DESCRIPTION OF THE TASK
With the images removed, repeat the data below exactly.

---

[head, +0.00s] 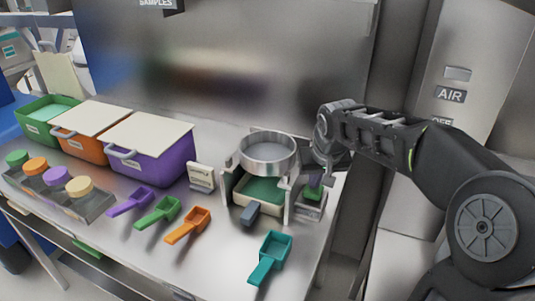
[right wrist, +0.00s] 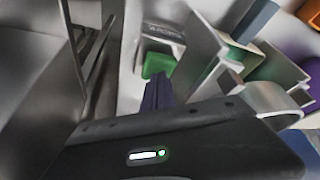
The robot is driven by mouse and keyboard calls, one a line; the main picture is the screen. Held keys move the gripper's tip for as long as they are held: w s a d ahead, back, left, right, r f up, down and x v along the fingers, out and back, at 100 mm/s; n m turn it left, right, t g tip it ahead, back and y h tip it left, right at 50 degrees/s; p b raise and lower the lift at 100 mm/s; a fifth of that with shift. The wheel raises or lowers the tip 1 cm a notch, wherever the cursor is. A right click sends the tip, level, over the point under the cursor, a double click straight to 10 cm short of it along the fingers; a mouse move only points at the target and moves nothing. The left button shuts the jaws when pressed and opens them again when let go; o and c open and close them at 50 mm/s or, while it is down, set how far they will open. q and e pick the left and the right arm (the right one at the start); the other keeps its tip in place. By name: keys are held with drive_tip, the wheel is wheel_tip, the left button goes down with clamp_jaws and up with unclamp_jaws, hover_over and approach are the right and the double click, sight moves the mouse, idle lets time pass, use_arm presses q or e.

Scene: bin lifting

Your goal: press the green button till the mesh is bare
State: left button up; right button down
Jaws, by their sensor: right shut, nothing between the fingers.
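The sieve (head: 268,155) is a round metal ring on a stand, and its mesh inside looks plain grey; I cannot tell whether any grains lie on it. A pale tray (head: 250,203) with a green inside stands below it. The green button (head: 313,191) is on a small grey box right of the stand, and it also shows in the right wrist view (right wrist: 158,64). My right gripper (head: 321,178) is shut and empty, pointing down right above the button; in the right wrist view its fingertips (right wrist: 158,82) are close to it. I cannot tell whether they touch. My left gripper is out of view.
Green (head: 48,118), orange (head: 82,140) and purple bins (head: 150,155) stand at the back left. Several coloured scoops lie in front, including a teal one (head: 270,258). A rack of capped jars (head: 62,190) is at the left. A sample sign (head: 201,177) stands left of the sieve.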

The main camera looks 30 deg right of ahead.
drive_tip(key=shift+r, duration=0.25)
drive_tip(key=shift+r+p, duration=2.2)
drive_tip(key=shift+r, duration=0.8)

---

TASK SOLUTION
[head, +0.00s] 
[right wrist, +0.00s] 
The robot is driven by mouse and keyboard calls, one a line; the main picture is the screen. Held keys move the gripper's tip for as long as they are held: w s a d ahead, back, left, right, r f up, down and x v along the fingers, out and back, at 100 mm/s; n m turn it left, right, t g tip it ahead, back and y h tip it left, right at 50 degrees/s; p b raise and lower the lift at 100 mm/s; a fifth of that with shift. The wheel raises or lowers the tip 1 cm a notch, wherever the cursor is. A right click sends the tip, level, over the point under the cursor, a double click straight to 10 cm short of it along the fingers; a mouse move only points at the target and moves nothing. The left button shuts the jaws when pressed and opens them again when let go; o and c open and close them at 50 mm/s or, while it is down, set how far they will open. q and e pick the left and the right arm (the right one at the start); the other keeps its tip in place. By name: keys are held with drive_tip, the wheel is wheel_tip, the left button goes down with clamp_jaws and up with unclamp_jaws, hover_over and approach are the right and the double click, sight moves the mouse, idle lets time pass, use_arm presses q or e.

Scene: bin lifting

Your goal: press the green button till the mesh is bare
State: left button up; right button down
Jaws, by their sensor: right shut, nothing between the fingers.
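The sieve (head: 268,155) is a round metal ring on a stand, and its mesh inside looks plain grey; I cannot tell whether any grains lie on it. A pale tray (head: 250,203) with a green inside stands below it. The green button (head: 313,191) is on a small grey box right of the stand, and it also shows in the right wrist view (right wrist: 158,64). My right gripper (head: 321,178) is shut and empty, pointing down right above the button; in the right wrist view its fingertips (right wrist: 158,82) are close to it. I cannot tell whether they touch. My left gripper is out of view.
Green (head: 48,118), orange (head: 82,140) and purple bins (head: 150,155) stand at the back left. Several coloured scoops lie in front, including a teal one (head: 270,258). A rack of capped jars (head: 62,190) is at the left. A sample sign (head: 201,177) stands left of the sieve.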

The main camera looks 30 deg right of ahead.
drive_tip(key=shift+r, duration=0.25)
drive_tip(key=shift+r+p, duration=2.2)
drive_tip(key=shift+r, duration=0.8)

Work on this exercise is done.